The prototype SAR ADC is fabricated in the 40 nm CMOS process. Figure 12 shows the die photograph of prototype SAR ADC, which occupies a core area measuring 670 $\mathrm{um}\times$ 80 $\mathrm{um}$. The delay cell occupies 35 $\mathrm{um}\times$ 17 $\mathrm{um}$, which is about 1 percent of total area. The prototype SAR ADC operates under 1.1 V supply voltage, consuming 67 μW at the 3 MHz sampling frequency. Figure 13 shows the differential nonlinearity (DNL) and integral nonlinearity (INL). The peak DNL are 2.9/-1 LSB, and the peak INL are 5.8/−10.5 LSB. Figure 14 shows an output spectrum from the prototype SAR ADC for near 100 kHz and 1.5 MHz. With a near 100 kHz input frequency, a measured spurious free dynamic range (SFDR) and SNDR are 68 dB and 59.4 dB, respectively. With a near 1.5 MHz input frequency, the prototype ADC achieves an SFDR of 65.2 dB and SNDR of 57.4 dB, yielding a FoM of 35.4 fJ/conversion-step. The overall performance of the prototype ADC is summarized in

Table 2. Performance summary and comparison.
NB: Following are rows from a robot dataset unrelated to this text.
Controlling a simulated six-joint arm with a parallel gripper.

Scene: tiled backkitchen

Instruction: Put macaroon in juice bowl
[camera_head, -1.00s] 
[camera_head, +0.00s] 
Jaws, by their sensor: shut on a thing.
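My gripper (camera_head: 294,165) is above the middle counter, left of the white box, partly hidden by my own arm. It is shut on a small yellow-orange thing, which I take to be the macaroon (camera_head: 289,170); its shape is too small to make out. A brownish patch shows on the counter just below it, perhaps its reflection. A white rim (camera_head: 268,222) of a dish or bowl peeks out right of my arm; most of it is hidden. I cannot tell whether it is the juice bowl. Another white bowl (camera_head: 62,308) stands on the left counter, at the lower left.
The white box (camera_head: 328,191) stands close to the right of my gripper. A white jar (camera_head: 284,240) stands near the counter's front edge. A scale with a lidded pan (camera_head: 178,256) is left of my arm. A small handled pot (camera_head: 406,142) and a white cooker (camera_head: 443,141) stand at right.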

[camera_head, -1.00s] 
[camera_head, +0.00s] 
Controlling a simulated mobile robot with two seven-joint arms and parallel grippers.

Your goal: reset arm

Reference	[14]	[15]	[16]	[17]	This work
Technology (nm)	110	180	180	28	40
Resolution (bit)	10	10	12	12	13
Supply Voltage (V)	1.2	0.9	1.8	1	1.1
Sampling Rate (MS/s)	10	2	10	4	3
ENOB (bit)	8.6	9.07	10.82	10.1	9.3
FoM (fJ/conversion-step)	409	20.6	44.2	26	35.4
Power (μW)	1640	22.12	820	115	67
Area (mm2)	0.25	0.21	0.359	0.016	0.054

and compared to references [14,15,16,17].

5. Conclusions

In this paper, a 13 bit 3 MS/s asynchronous SAR ADC with a passive resistor based delay cell is presented. The proposed delay cell adopts passive resistors, which yields a delay error of less than 5 percent with reduced power consumption. The prototype SAR ADC achieves 57.4 dB of SNDR with 67 μW power dissipation, which converts to FoM of 35.4 fJ/conversion-step. This measurement shows that the scaling of delay codes can cope with the reconfigurable sampling frequency.